Yesterday I spoke to a group of photography students at Austin Community College about the business of photography. It's one of those moments when you are trying to distill and translate messages about the thing that you do so you can share the ideas. And the idea that kept coming to me as I tried to explain how to be "successful" in this crazy business was simple.  You need to understand that you will have a style and a vision that is unique to you. This is the thing that you nurture and once you understand what it is this style and vision is the magic stuff that differentiates you from everyone else in your market. Not everyone will like your style or understand your vision but your job, in the pursuit of a sustainable business model, is to find the people and the markets that not only "get" what you are doing with your photographs but also values them and are of the opinion that these unique expressions can either be used to move their own projects forward or, that they stand alone as visual objects that enrich the lives of people in these markets.

When I studied portraiture I devoured books by Kodak and every magazine article on portraiture that I could find. I waded through lighting ratios, charts that showed you which lens to use if you were shoot a full body, a three quarters, a half or a tight head shot portrait. There were rules galore for both lighting and the use of backgrounds and props. You could study the art of posing for weeks or months. In some corridors of photography and photo education there are more rules and restrictions than are offered by most major religions.  And awards are routinely given for strictly following the rules of the game.

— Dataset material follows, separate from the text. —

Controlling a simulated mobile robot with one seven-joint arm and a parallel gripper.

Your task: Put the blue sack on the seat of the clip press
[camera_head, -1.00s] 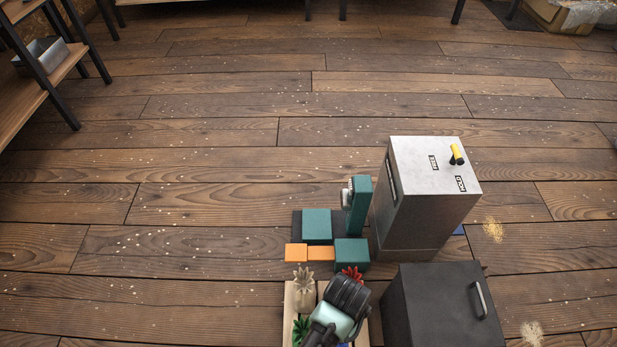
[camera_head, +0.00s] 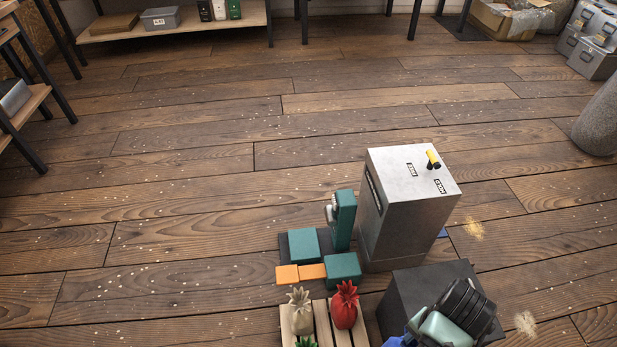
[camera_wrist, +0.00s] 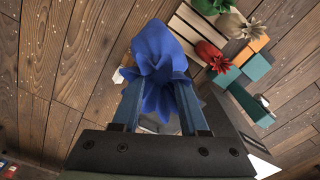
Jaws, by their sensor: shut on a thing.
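The blue sack (camera_wrist: 160,42) is pinched by its gathered neck between the two fingers of my gripper (camera_wrist: 159,80) in the wrist view. In the head view a blue patch, probably the sack (camera_head: 397,340), shows at the bottom edge beside my wrist; the fingertips are hidden there. A low teal machine, which looks like the clip press (camera_head: 343,265), stands left of the tall metal cabinet. It has teal blocks, an upright post with a pale round part, and an orange two-piece strip (camera_head: 300,273) in front. I cannot tell for sure which part is the seat.
A slatted wooden crate (camera_head: 322,325) holds red (camera_head: 345,308), beige (camera_head: 300,315) and green sacks. The metal cabinet (camera_head: 410,205) has a yellow-and-black lever on top. A dark box (camera_head: 400,300) stands in front of it, partly behind my wrist. The floor to the left is clear.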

It's only when I ignored the rules entirely and started to make portraits that I liked on some gut level that my portraits really became interesting to me. And once they became interesting to me they became interesting to more and more people who were not me.

The goal of a brand is to have your product become recognizable. To be different enough that one can pick your image out of a stack and know that it's one of yours. That's gotten a lot tougher as everyone copies everyone else's styles but it is do-able and it's something to shoot for, whether you do the work professionally or just for your own aesthetic pleasure. Because in many cases it means you've started listening to your own muse and your own ideas of good and bad and you can now proceed away from the learning and into the creating.

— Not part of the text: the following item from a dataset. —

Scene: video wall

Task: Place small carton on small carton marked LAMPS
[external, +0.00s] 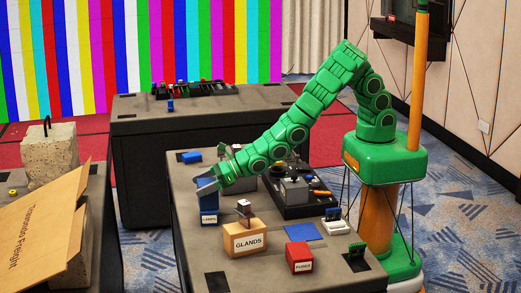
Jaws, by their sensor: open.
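A small blue carton with a white label that seems to read LAMPS (209,217) stands near the left edge of the dark table. My gripper (207,184) is open, just above this carton. The fingers overlap its top in the picture, so I cannot tell whether they touch it or whether anything is between them. A small red carton with a white label, apparently FUSES (299,259), stands at the front of the table. A larger tan carton marked GLANDS (244,239) stands between them, with a small brown and white object (243,207) on top.
A flat blue sheet (301,231) lies right of the GLANDS carton. A black tray with equipment (294,190) sits behind it. A small blue block (191,157) lies at the back left.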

There are constant essays and blogs that profess to teach a person how to create their style but I find them mostly useless or downright dangerous to my progress as a portrait photographer. What I've come to know, for me, is that my work improves as I do more and more work. When I look for inspiration I look at paintings and movies. But mostly I use the images that my mind seems to create as I read descriptions in novels and images that come to mind when I read well written dialogue.  My work is at it's worst when I see a body of work on the web that's alluring, or flashy and new and I veer off my course and try to emulate it.  Then I'm not doing my own work, I am slavishly copying the vision of someone else and there's none of the power and insight we can bring to our own work embedded in my final product.

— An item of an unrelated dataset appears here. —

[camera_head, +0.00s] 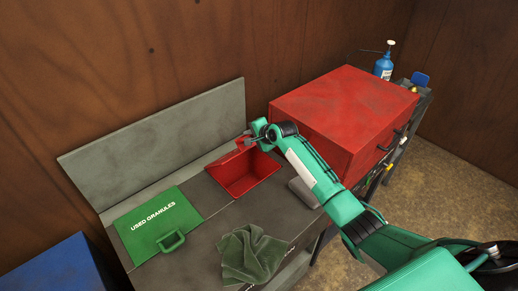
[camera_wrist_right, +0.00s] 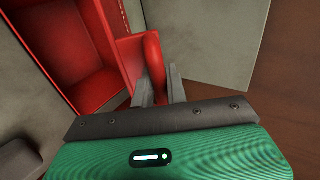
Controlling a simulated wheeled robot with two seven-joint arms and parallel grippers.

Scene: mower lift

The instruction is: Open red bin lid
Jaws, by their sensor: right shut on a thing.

My style springs from my desire to be directly engaged with my subjects. There isn't a technical consideration that dominates. I think that's how art works best.

The photo above was done with a Hasselblad medium format, square aspect ratio camera. I like the square and it feels like I've come home to a warm house and the smell of baking chocolate chip cookies with walnuts in them when I come back to using one of these cameras after using most cameras with other aspect ratios. I used a medium length telephoto lens because it seems right when I look through the viewfinder. I light the way I do because big soft lights, used from the side are flattering but they still have the power to model the contours of the face. I want to reveal but in a gentle way.  But above all my primary goal is to make you become interested in the person pictured. To make you want to meet them and talk to them as well. 

In the end I see beauty or energy in the faces I like to photograph and I want to show everyone the wonderful engagement I experienced.  I always find it interesting to go through the process of distilling down what I do so I can explain it to someone else. If you want to be a good portrait photography it's much more important that you be curious about the person you've selected to shoot, and excited about showing the aspects you find captivating,  than it is to know everything there is to know about light or cameras or technique. It's actually the only important creative thing you bring to a shoot which no one else can.











3 comments:

Anthony Bridges said...

Well said. It seems like I'm stuck between the two. I love landscape photography and really enjoy taking candids. Just spent an extended weekend taking photos in West Texas. The previous weekend I was photographing pee wee football. I guess you can have more than one love although I was told that's naughty. :)

crsantin said...

Nice description of the square. I like these insights you share as they remind me what's important. Charles Bukowski once said "Find what you love and let it kill you"...not exactly sure what that gem has to do with your post but it seems to fit, and I've always liked it. Beautiful portrait too. I've said this before but I'll say it again: I think your work with film is beautiful. Your digital work, I can take it or leave it, but your film stuff always speaks to me. It shouldn't really matter, film or digital, but somehow it does, for my own work too. I suppose it's just a preference I seem to be developing. Anyway, I enjoyed your thoughts on this and find them very helpful.

Jon H said...

I too love your portraits on film, and especially love seeing the Hasselblad portraits. I know that feeling of warmth. Still trying to work out how you scan on the Epson V500 to include the edges and those little notches. Would love to be able to do that with mine. Pretty please?